Klarinet Archive - Posting 000179.txt from 2006/04

From: Wayne Thompson <wthompson222@-----.net>
Subj: Re: [kl] Business aspects of music performance & education
Date: Tue, 18 Apr 2006 01:21:50 -0400

Warren wrote,
"I find it perplexing that in a "post-nuclear
apocalypse world", those who have written warmly thus
far regarding the value of "music and dancing", seem
to have no idea of what that hell would be like.
Imagine no food, no clean water, dead bodies
everywhere, and you think we will need "thinking,
music, and dance skills"? In addition, you're
assuming you will be alive!
Never assume. Cheers!"

Cheers, indeed, Warren! Allow me to imagine the world
we evolved to be in. Not the very uncomfortable
transitional world we'll really be in for a while if
this 'civilization' we're in comes to the worst.

Dee wrote,
"However, music is still not a basic skill but a
secondary skill. In a society of hunter/gatherers,
the basic skills are hunting, foraging, and gardening.
If we wind up in a post apocalyptic world, you'd
better polish those skills first."

Yes, I understand what you mean. But I don't think
music is really secondary. What I was getting at, is
what people really are and what they teach their
children. Assuming that the people we're talking
about are not impoverished, the children in a
hunting-gathering society would learn to forage and
hunt, and they'd learn to socialize, too. If they're
not starving, I think they'll be singing and dancing
in the evenings. I think music and dance is a primary
human attribute along with talking and toolmaking and
catching rabbits.

Maybe this is a long way from what we need to teach in
schools. Do we teach the current specific toolmaking
skills needed for today's jobs? Or do we teach
broader humanizing traits that will help everyone
retain the culture we have? I don't have a clear
answer to that, but I think that question bears on
what you all have been discussing. Do we bear down
and teach writing and math only, or do we attempt to
teach culture and art, too?

Of course you have all been discussing this current US
program "No Child Left Behind" and whether it is doing
effectively what it purports to be doing.

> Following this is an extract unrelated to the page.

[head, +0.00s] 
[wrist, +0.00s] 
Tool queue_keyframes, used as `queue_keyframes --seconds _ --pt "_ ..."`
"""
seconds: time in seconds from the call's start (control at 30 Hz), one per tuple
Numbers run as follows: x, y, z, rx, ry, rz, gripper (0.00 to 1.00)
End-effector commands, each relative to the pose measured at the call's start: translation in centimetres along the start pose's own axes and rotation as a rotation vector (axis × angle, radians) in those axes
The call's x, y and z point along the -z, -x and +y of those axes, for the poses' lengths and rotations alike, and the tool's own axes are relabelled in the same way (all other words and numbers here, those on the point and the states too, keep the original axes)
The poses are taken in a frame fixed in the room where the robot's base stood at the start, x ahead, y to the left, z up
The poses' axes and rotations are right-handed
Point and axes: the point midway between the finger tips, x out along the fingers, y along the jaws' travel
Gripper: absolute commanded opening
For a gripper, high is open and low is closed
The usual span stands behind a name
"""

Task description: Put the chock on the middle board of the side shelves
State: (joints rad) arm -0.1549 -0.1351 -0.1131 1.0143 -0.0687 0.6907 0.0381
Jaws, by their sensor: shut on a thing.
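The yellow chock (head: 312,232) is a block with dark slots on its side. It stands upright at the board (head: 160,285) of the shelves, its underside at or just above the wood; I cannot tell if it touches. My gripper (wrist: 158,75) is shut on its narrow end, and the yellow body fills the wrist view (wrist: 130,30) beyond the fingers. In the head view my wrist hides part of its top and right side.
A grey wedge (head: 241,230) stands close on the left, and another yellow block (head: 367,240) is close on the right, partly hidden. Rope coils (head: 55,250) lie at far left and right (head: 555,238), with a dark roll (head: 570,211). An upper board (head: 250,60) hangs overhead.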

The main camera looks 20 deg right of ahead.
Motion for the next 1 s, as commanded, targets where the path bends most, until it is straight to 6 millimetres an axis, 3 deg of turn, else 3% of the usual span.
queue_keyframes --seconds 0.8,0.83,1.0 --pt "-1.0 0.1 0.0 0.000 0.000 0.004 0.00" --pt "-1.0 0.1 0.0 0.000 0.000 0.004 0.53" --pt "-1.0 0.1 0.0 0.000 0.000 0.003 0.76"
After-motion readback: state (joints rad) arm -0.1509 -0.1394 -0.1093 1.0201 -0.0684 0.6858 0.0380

My strong opinion is that reading, writing, math, art,
music, physical education, shop classes, and even
basic 'good ethics' do all belong in the schools.
It's a giant problem to do all that well. So I dream
of educational reforms that have bigger goals than
NCLB. I do believe that humanizing and civilizing our
children belongs not only in families and religious
communities, but in the public schools, too.